He doesn’t want anyone to know he is “a beneficiary”, because he doesn’t want to be defined as what has again become a pejorative term that captures everyone on a benefit regardless of their circumstances.
I am pleased my constituent came to see me, because he has provided me with an opportunity to explain to you just how damaging your comments have been. The impact on the two women was bad enough, but I hadn’t appreciated just how widespread the shockwaves have been felt within the wider community.
I look forward to being able to share your response with my constituent.
She didn’t even have the decency to reply beyond an acknowledgement from her office that the correspondence had been received.
This is a woman who quite rightly used the DPB and the Training Incentive Allowance - which she has also cut access to for degree level courses - to give herself a “hand up” so she could “step up” to the role she has today, because the government of the day “backed” her because she was prepared to put the effort in. Her actions as Minister can be described as hypocritical.
But enough about that. She will be held to account for what she has done. And as for the comments about me, I guess I just have to suck it up, as I am secure in the knowledge that I was meticulous in terms of meeting my obligations and that I work extremely hard on behalf of the constituents I am privileged to serve and on the portfolios I am honoured to hold for the Labour Party in government or opposition. I might just lodge a complaint with the Press Council though and see how the Press comes out of that.

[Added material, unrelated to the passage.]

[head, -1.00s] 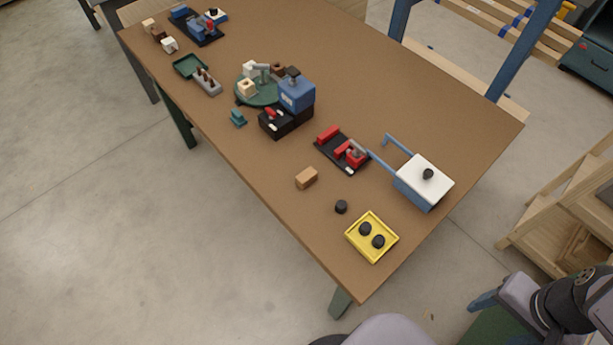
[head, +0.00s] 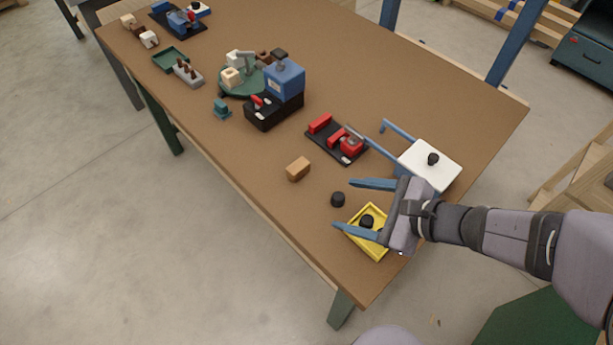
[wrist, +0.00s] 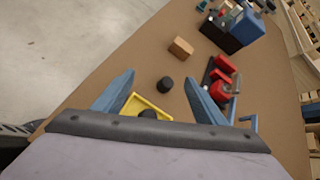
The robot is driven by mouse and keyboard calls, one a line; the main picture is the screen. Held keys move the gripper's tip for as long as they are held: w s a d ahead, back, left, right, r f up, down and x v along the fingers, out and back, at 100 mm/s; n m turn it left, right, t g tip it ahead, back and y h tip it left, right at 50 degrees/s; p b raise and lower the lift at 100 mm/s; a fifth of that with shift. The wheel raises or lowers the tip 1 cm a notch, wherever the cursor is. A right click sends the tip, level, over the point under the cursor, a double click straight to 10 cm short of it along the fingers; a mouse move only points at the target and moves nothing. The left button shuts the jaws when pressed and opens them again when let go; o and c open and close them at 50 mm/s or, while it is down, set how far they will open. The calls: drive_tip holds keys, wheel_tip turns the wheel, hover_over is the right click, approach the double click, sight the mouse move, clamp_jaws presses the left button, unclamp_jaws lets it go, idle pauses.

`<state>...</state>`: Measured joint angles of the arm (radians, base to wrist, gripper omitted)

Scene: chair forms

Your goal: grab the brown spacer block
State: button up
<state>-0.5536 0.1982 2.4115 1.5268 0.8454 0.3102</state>
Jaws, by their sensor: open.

I want to end with a quote from a speech that JK Rowling gave on the occasion of Harvard University's 357th Commencement a couple of years ago. A friend sent it to me and I was struck by its message, which I thought was particularly apposite to today’s occasion. JK Rowling talked about failure – not to glamorise the experience of finding herself at the end of a broken marriage as a solo parent with a classics degree and not much else. In fact there was nothing glamorous about her experience of poverty and despair. But she said this:
So why do I talk about the benefits of failure? Simply because failure meant a stripping away of the inessential. I stopped pretending to myself that I was anything other than what I was, and began to direct all my energy into finishing the only work that mattered to me. Had I really succeeded at anything else, I might never have found the determination to succeed in the one arena I believed I truly belonged. I was set free, because my greatest fear had already been realised, and I was still alive, and I still had a daughter whom I adored, and I had an old typewriter and a big idea. And so rock bottom became the solid foundation on which I rebuilt my life.
You might never fail on the scale I did, but some failure in life is inevitable. It is impossible to live without failing at something, unless you live so cautiously that you might as well not have lived at all - in which case, you fail by default.
Failure gave me an inner security that I had never attained by passing examinations. Failure taught me things about myself that I could have learnt no other way. I discovered that I had a strong will, and more discipline than I had suspected; I also found out that I had friends whose value was truly above rubies.
The knowledge that you have emerged wiser and stronger from setbacks means that you are, ever after, secure in your ability to survive. You will never truly know yourself, or the strength of your relationships, until both have been tested by adversity.
Such knowledge is a true gift, for all that it is painfully won, and it has been worth more to me than any qualification I ever earned.
Isn’t that inspiring? Doesn’t it make you feel like you could take on any challenge that confronts you?
I have experienced failure in my life and been tested by adversity on a deeply personal level. You do find out who are friends are. I am sad to say that I did feel I was let down by people who I thought were friends, but I have been uplifted by people who I thought were just colleagues or acquaintances but who turned out to be true friends. And of course my real friends who have always been my friends continue to support me in ways that a busy politician doesn’t often get the chance to acknowledge.
After nearly 20 years I still feel keenly the sense of privilege I have to serve my electorate in Parliament and I know that it is a privilege I have to earn every day that I hold office.
I have had some great successes helping constituents break through the barriers they have encountered, and that has been the case as a government and as an opposition MP. But more importantly the failures I have had have identified the policy changes that must be made when we are in government and unfortunately that list is growing longer everyday as we experience the subtle behind the scenes changes to policy that is occurring in the social development and ACC arenas in particular.
On a personal level however, the challenges that confront me as I said before pale into insignificance against the challenges that I know many of you face on a daily basis and I thank SWAP for offering a place that makes you all stronger than you would be if you stood alone.
That is the essence of the New Zealand value system I grew up with and which will always guide me in my work as your elected representative - none of us is as strong as all of us.